Meyase Pehlivan, the mother of one of the PKK members buried in Diyarbakir, explained her son's reasons for joining the group. "He was working for several years on solving this problem in a political way, but when he lost all hope he went to the mountains. He wanted to take some kind of action, so he joined the PKK."
Her 25-year-old son, Muzafer, was the leader of the youth wing of the local branch of a pro-Kurdish political party and had been arrested several times before heading off to join PKK in 2003, Ms. Pehlivan says. "He joined because he wanted to fight for the rights of Kurds and the identity of Kurds," she says.
Turkish officials say they are working to improve the situation in the area. Prime minister Recep Tayyip Erdogan came to Diyarbakir eight months before in what was termed a historic visit, and offered his government's help in solving the "Kurdish problem."
Following the violent protests, Mr. Erdogan told parliament: "We will bring [to the Kurdish areas] more freedoms, more democracy, more welfare, more rights and justice."
But Kurdish politicians say not much has been done since Erdogan's visit and feel that the current political atmosphere gives the government little room for dialogue with the Kurds.
"The government doesn't have a program to solve the Kurdish problem," says Hilmi Aydogdu, a deputy chairman of the Diyarbakir branch of the pro-Kurdish Democratic Society Party, which has seen several of its top members arrested in the wake of the recent protests.
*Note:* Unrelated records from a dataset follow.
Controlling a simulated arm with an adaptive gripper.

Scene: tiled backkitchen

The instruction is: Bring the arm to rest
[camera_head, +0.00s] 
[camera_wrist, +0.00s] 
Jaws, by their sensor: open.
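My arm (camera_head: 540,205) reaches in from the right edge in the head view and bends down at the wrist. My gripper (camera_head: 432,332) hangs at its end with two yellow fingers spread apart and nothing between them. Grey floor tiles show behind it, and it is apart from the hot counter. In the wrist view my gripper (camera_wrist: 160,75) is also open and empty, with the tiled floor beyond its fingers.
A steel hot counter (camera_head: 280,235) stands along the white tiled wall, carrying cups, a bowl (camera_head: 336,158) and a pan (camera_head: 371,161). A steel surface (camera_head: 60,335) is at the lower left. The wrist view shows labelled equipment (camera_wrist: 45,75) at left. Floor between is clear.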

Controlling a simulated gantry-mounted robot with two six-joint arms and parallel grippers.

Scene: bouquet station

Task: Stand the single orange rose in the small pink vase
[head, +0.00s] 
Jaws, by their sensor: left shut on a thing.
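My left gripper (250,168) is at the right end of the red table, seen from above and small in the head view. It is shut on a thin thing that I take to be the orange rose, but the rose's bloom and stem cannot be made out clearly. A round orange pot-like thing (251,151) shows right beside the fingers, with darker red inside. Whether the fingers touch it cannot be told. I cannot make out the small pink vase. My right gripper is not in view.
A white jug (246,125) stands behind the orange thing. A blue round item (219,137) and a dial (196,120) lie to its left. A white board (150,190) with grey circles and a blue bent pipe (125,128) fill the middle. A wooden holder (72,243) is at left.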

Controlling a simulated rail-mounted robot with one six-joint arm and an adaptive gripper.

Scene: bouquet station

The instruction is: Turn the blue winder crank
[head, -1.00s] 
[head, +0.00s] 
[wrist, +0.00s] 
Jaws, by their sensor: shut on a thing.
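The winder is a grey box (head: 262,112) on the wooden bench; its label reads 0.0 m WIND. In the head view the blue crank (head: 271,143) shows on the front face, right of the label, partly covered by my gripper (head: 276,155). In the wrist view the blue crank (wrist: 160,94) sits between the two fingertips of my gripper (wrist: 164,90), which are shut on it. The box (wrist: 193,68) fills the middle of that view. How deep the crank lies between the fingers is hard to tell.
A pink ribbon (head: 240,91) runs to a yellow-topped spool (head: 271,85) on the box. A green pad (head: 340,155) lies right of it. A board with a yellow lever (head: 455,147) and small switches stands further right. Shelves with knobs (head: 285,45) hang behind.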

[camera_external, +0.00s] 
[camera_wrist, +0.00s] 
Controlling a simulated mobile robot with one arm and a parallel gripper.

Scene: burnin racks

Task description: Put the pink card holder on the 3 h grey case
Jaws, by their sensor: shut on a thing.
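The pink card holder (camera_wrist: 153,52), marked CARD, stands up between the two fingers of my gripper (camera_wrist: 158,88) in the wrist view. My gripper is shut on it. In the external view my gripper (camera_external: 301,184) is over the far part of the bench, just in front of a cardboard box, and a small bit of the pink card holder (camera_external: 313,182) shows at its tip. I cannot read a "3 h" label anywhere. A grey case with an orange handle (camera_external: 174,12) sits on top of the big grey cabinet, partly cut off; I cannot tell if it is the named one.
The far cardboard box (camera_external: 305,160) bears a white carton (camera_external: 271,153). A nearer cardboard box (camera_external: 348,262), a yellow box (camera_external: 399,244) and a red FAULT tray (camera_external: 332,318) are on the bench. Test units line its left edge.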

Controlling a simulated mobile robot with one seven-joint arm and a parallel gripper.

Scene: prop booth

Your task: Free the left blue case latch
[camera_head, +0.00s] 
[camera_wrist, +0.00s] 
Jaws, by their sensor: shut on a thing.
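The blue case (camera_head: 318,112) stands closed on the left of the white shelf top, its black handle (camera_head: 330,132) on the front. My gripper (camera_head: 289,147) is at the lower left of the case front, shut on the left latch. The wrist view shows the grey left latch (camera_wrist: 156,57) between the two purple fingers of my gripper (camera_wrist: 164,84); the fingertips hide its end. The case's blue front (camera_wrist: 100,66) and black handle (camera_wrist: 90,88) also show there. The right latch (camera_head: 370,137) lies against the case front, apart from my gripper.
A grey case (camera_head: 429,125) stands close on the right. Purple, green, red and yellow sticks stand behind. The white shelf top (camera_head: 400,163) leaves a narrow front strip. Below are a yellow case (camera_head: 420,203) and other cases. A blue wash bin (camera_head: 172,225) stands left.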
In Kiziltepe, a town an hour's drive from Diyarbakir where two people were killed in protests, locals were still struggling to make sense of the previous week's events.
"We've moved back 10 years," says Yasar Aygin, speaking in the small barbershop where he works. "When these events took place, I was reminded of the 1990s, when people were afraid to go out of their homes. I felt I was back in those days."
Around the corner, an owner of a shop, who asks not to be named, says his business, like every other business in Kiziltepe, was shuttered during the three days of protests.
"I wasn't angry. I have expenses for my shop - rent, taxes - but in order to get our cultural rights, our freedoms, I would close my shop for a month," he says.